Von ihrem Aufenthalt unerwartet persönlich getroffen wurde die Koreanerin Unsuk Chin, die ihre dort ausgelösten Kindheitserinnerungen dann auch in einem sehr prallen, geistvoll unterhaltenden Stück namens „Gougalon“ verdichtete. Obwohl sie die Satztitel ihrer „Szenen aus dem Straßentheater“ laut Programmtext nicht illustrativ verstanden wissen wollte (Gott behüte!), konnte man nicht umhin, im billigen Pathos von Sologeige und gestopfter Posaune das „Lamento der kahlen Sängerin“ oder im Xylo- und Metallophongeklapper das Gebiss des „grinsenden Wahrsagers“ zu vernehmen.
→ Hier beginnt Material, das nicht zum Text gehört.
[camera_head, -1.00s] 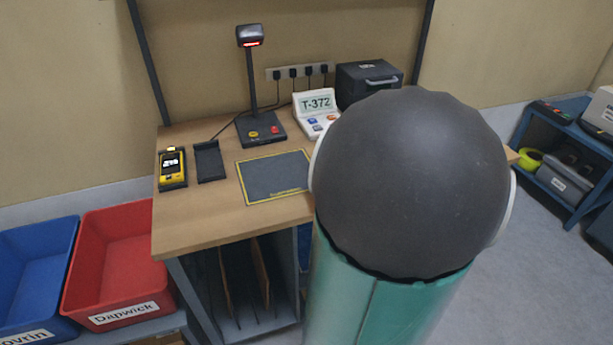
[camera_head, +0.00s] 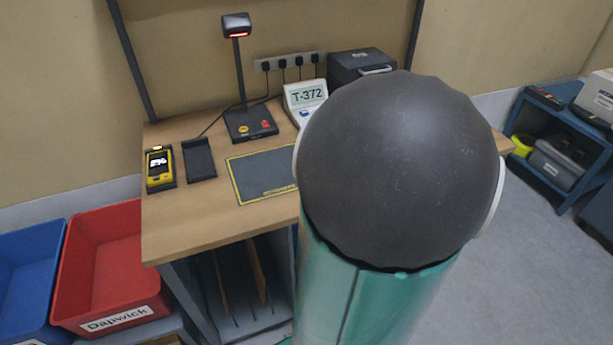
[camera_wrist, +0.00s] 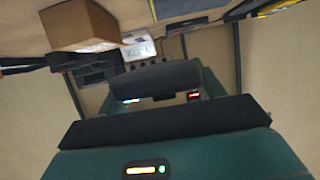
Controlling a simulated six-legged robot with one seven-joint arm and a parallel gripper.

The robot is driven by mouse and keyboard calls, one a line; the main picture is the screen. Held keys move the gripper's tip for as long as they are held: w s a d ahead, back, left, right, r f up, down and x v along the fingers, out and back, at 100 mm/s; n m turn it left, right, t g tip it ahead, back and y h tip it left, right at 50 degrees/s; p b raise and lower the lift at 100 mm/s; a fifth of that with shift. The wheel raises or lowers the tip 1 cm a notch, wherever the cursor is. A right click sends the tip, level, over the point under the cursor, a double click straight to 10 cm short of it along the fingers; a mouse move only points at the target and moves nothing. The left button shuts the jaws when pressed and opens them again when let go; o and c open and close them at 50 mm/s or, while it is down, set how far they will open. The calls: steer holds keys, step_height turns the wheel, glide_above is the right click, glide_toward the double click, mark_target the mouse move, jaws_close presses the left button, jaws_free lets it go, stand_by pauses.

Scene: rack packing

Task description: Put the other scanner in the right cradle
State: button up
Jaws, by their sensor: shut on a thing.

Wunderbar vor allem der leicht schwankende „Tanz vor den Baracken“, ein virtuos ineinander verzahntes Geflecht, klanglich beherrscht von den an asiatischem Streichinstrumentenklang orientierten Glissandi. Keine subtile Reflexion vielleicht, aber ein Stück, bei dem die Lust am etwas breiteren Pinsel fast körperlich spürbar war.

Konkretes wollte auch Benedict Mason von seiner Reise zurückbringen. Da schien dem Komponisten, der sich auch als Filmemacher betätigt, das bewegte Bild am besten geeignet. So endete das erfrischend unverkrampfte, vom Ensemble Modern unter Johannes Kalitzke ausgezeichnet gespielte Konzert in der Alten Oper Frankfurt mit einem augenzwinkernden Bilderreigen aus Alltagsbeobachtungen, Momentaufnahmen und digitalen Verfremdungen. Die punktgenaue, auch vor sarkastischen Chinoiserien nicht zurückschreckende Filmmusik gibt dazu Kommentar und doppelten Boden. Für diesen etwas zu lang und eine Spur zu selbstgefällig geratenen Videoclip erntete Mason viel Applaus, aber auch das einzige Buh des Abends.

Das Uraufführungskonzert im Konzerthaus Berlin wird am 30.11. und 2.12. jeweils um 20.04 Uhr vom rbb gesendet. Das Frankfurter Konzert ist am 24.11. um 20.05 Uhr bei hr2-kultur zu hören.